Soon, Trump had co-opted the “patriotic protest,” as the Associated Press reported:

The song is simple and tinny, but that hasn’t stopped it from being embraced by former President Donald Trump and his allies in their campaign to rewrite the history of the deadly Capitol riot.

The tune, “Justice for All,” is the Star-Spangled Banner, and it was sung by a group of defendants jailed over their alleged roles in the January 2021 insurrection. Recorded over a prison phone line, the national anthem sounds more like a dirge than celebration and is overlaid with Trump reciting the Pledge of Allegiance.

Despite its low fidelity, “Justice for All” has garnered a lot of fans … The $1.29 song last month briefly vaulted to No. 1 on iTunes, supplanting such recording artists as Miley Cyrus and Taylor Swift.

And then Trump incorporated it into his entrance at his first official 2024 campaign rally in March 2023 in Waco, Texas:

He ended this remarkable tribute by commenting, “Our people love these people.” This identification of insurrectionists with patriotism has now displaced the traditional Trump-rally entrance anthem, Lee Greenwood’s “God Bless the USA.” And Trump has begun routinely referring to imprisoned rioters as “hostages.”

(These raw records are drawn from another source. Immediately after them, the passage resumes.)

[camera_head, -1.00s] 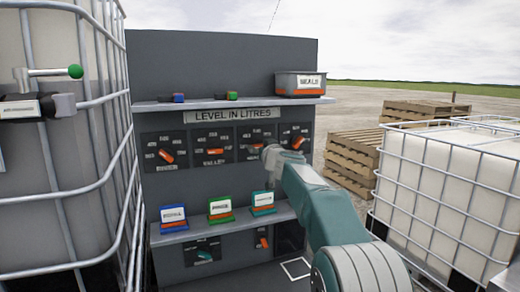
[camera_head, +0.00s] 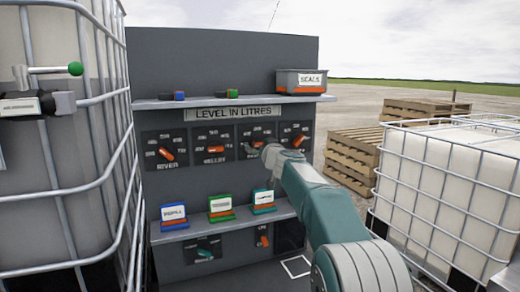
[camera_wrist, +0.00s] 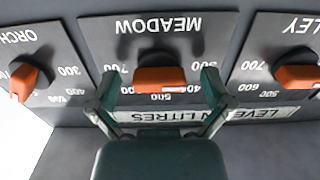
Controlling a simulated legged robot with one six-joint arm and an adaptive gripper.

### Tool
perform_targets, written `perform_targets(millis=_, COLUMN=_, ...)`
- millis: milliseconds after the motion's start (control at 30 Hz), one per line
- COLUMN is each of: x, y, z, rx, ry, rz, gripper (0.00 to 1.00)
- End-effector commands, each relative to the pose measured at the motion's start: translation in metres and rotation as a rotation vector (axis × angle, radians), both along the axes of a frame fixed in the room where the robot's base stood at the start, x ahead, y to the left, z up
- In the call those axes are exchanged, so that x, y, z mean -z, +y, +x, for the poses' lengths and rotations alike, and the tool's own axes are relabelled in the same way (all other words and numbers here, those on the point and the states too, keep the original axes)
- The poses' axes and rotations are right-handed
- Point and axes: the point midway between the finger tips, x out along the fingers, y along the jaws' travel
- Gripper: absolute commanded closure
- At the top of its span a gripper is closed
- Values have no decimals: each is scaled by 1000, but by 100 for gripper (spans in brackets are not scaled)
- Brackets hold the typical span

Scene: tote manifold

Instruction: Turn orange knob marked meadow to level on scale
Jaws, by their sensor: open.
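The orange meadow knob (camera_wrist: 160,78) sits on its dark dial plate marked MEADOW (camera_wrist: 172,35), upside down in the wrist view. A small white mark shows on the knob's lower edge there, close to the 500 and 400 figures. My gripper (camera_wrist: 159,88) is open, with one finger on each side of the knob and a visible gap at both sides. Whether the fingertips reach the knob's depth is unclear. In the head view my gripper (camera_head: 266,152) is at the third dial from the left and hides most of that knob.
Neighbouring orange knobs are river (camera_head: 167,153), valley (camera_head: 214,148) and orchard (camera_wrist: 28,78). The LEVEL IN LITRES strip (camera_head: 234,113) and upper shelf (camera_head: 205,103) are above the dials. The lower shelf (camera_head: 235,223) holds several labelled blocks. Caged tanks stand left (camera_head: 58,160) and right (camera_head: 450,175).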

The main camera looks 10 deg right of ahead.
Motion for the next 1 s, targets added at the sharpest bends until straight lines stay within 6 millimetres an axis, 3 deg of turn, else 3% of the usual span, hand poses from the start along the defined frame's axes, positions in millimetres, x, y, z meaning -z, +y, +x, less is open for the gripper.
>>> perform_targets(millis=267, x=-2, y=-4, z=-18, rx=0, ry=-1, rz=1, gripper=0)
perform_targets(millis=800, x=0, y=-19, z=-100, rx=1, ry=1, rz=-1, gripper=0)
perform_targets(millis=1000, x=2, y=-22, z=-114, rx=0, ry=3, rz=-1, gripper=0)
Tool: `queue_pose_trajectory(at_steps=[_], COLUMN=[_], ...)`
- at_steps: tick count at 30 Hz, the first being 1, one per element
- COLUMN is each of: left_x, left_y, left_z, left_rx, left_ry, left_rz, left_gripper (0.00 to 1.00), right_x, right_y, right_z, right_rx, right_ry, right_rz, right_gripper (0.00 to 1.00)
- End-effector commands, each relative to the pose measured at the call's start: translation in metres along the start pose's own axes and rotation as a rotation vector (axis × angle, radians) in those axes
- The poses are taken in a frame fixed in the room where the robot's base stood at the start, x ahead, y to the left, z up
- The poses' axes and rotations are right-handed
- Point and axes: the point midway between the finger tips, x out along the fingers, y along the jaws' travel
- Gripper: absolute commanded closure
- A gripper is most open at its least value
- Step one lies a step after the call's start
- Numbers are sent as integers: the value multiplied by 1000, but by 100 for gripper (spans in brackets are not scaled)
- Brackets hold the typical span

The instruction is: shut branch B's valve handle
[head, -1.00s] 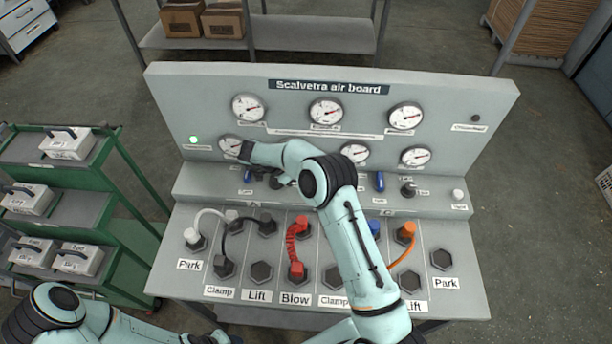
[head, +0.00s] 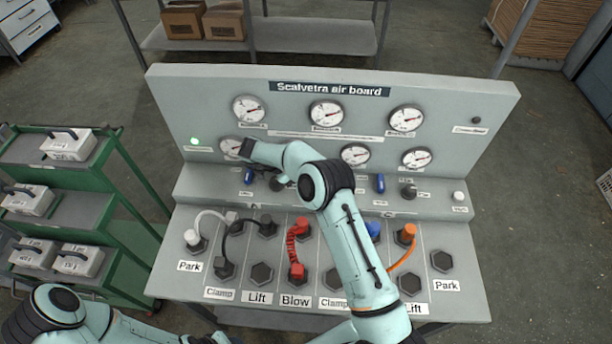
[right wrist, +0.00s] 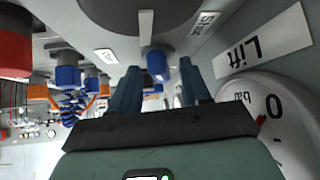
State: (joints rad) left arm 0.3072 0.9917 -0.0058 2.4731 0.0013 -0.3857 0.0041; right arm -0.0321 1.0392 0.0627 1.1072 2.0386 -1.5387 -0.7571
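The grey Scalvetra air board (head: 480,130) fills the middle of the head view. A blue valve handle (head: 248,175) sits on its ledge, below and right of a lower-row gauge (head: 230,146). My right gripper (head: 247,152) is just above this handle; its fingertips are hard to make out there. In the right wrist view the open fingers (right wrist: 160,85) point at a blue handle (right wrist: 158,65), seen between their tips with no clear contact. A "Shut" plate (right wrist: 205,22) is beside it. I cannot read its branch letter. Another blue handle (head: 380,183) is farther right. My forearm hides the middle ledge. My left gripper (head: 212,338) is low, partly cut off.
A red hose (head: 292,245), an orange hose (head: 403,255) and other plugs stand on the sloped front panel. A gauge (right wrist: 265,120) is close beside my right gripper. A green cart (head: 110,215) stands left, and a shelf with boxes (head: 222,25) is behind.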

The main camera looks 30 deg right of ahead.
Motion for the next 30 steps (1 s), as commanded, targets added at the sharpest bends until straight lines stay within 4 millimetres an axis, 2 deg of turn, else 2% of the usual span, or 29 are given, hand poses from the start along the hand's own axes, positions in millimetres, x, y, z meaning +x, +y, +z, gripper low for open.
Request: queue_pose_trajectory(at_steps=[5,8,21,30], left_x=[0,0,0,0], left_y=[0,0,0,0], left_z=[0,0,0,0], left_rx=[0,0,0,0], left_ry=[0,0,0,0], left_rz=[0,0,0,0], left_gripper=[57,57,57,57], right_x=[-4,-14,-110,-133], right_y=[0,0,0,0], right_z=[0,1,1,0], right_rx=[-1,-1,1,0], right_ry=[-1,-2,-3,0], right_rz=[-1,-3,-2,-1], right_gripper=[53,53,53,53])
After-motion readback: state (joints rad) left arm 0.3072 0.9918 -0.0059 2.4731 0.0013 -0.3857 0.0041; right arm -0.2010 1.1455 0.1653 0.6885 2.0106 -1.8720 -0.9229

Why is Trump doing this, and why are Republicans following him in the growing acceptance — if not glorification — of near-treasonous (perhaps actually treasonous) violence?

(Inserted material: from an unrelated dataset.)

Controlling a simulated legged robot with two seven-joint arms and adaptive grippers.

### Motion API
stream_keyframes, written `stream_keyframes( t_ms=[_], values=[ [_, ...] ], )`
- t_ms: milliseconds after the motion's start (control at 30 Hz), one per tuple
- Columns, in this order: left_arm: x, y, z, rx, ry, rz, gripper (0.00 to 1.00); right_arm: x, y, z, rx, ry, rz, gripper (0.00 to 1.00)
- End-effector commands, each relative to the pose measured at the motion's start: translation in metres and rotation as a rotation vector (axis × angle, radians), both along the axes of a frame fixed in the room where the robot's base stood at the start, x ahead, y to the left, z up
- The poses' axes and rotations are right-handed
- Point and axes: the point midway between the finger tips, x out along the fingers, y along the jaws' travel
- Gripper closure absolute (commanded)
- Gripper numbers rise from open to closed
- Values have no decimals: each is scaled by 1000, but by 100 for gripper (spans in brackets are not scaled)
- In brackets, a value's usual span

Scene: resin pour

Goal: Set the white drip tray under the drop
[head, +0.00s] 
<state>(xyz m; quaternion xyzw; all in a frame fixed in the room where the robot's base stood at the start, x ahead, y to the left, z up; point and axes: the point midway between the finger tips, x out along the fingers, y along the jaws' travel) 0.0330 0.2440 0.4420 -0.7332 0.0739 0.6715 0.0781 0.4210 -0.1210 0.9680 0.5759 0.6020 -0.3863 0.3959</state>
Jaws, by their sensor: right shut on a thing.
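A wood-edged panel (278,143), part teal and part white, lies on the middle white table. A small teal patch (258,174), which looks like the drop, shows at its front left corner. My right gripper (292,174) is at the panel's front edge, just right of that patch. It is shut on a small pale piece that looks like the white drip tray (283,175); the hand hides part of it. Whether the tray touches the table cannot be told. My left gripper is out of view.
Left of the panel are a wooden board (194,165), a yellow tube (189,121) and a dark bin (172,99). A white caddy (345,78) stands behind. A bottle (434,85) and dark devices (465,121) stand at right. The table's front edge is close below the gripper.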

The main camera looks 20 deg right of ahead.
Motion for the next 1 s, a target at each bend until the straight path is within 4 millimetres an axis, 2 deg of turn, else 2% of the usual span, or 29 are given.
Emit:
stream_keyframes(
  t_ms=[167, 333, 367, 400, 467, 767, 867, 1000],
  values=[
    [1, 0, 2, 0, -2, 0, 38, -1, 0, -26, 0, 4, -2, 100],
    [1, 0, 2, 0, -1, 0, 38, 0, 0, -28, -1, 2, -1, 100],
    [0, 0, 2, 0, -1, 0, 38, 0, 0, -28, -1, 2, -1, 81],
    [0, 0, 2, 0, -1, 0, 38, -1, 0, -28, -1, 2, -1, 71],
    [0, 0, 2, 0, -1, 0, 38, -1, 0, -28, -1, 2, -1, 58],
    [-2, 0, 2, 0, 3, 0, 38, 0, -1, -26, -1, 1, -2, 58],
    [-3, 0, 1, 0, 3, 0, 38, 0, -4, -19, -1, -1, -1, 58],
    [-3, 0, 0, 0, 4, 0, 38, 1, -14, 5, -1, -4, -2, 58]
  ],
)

It’s part and parcel of the former president’s overall 2024 campaign strategy, which is deeply invested in describing the attempts to hold anyone accountable for January 6 as a second effort to deny him a fair shot at the presidency. To a remarkable extent, Trump has succeeded in convincing rank-and-file Republicans (and, more grudgingly, all but his most obdurate intraparty opponents) that his indictment for trying to overturn the 2020 election (the most prominent and likely the first to go to trial among his many indictments) is a frantic “dirty trick” by the Biden administration to bar him from making an electoral comeback. That’s why Trump’s legal problems have actually increased his domination of the current Republican field, rather than giving voters second thoughts about supporting him, while delegitimizing every legal proceeding against him in the eyes of GOP voters.

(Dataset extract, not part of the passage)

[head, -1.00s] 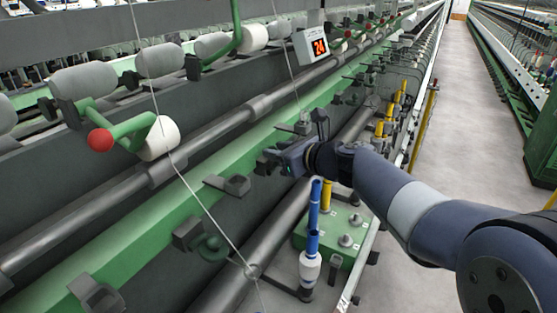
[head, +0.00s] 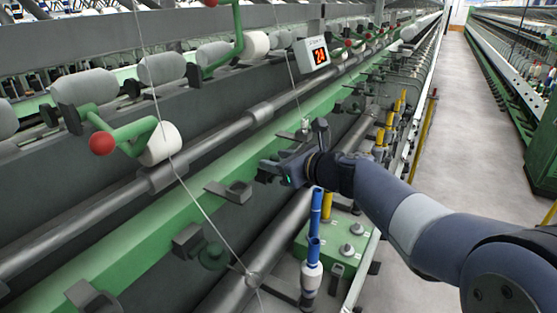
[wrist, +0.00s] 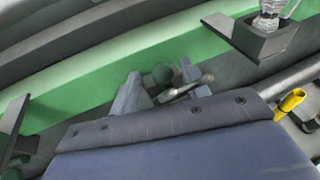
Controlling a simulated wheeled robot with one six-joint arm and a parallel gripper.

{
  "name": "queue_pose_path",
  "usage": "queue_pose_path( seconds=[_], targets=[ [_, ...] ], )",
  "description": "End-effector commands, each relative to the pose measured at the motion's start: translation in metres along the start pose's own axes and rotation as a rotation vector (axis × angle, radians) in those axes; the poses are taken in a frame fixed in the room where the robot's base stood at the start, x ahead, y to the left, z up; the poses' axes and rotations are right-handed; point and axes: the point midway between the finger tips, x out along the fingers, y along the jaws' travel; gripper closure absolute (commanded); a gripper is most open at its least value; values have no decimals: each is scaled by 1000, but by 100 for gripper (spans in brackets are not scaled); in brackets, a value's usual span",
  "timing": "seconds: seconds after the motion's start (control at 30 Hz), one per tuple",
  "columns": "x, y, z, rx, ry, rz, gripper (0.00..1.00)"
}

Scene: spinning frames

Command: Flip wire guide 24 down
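The orange-digit sign 24 (head: 319,56) hangs over the machine, with a thread running down from it. My gripper (head: 268,172) is at the green rail (head: 172,218), below and left of the sign. In the wrist view, my gripper's grey fingers (wrist: 160,92) stand either side of a small green knob (wrist: 162,74) and a grey metal piece (wrist: 182,90), likely part of a wire guide. I cannot tell whether they touch it. Another dark guide plate (wrist: 252,40) sticks out from the rail at upper right. A flat dark guide (head: 230,191) sits left of my gripper.
A green box (head: 345,238) with knobs and a blue spindle tube (head: 315,215) stand below my arm. Red-ended green handles (head: 103,143) and grey rollers hang over the rail at left. The aisle floor (head: 465,130) is clear at right.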

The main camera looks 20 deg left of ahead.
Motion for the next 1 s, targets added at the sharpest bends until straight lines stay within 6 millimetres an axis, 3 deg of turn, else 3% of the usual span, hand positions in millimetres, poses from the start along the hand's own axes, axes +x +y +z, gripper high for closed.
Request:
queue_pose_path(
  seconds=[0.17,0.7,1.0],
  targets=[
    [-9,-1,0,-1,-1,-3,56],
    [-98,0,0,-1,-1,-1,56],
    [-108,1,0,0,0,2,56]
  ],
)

As they warm to the idea of a 2024 Trump vindication-and-vengeance tour, Republicans are naturally, if slowly, beginning to think of the insurrection itself as kinda cool, rather than a hot mess of dangerous extremism. By the time the general election rolls around, the initially shocking MAGA displays of love for people who assaulted police officers, threatened to hang Mike Pence, and vowed to thwart the constitutional handover of power may become commonplace. As more of them complete their sentences, you can certainly expect some former “J6 hostages” to make appearances at the Republican National Convention in Milwaukee this summer. Perhaps they’ll sing the “Star-Spangled Banner” there as delegates salute and then cheer. It won’t bode well for what the country may face in January 2025 whether Trump wins or loses.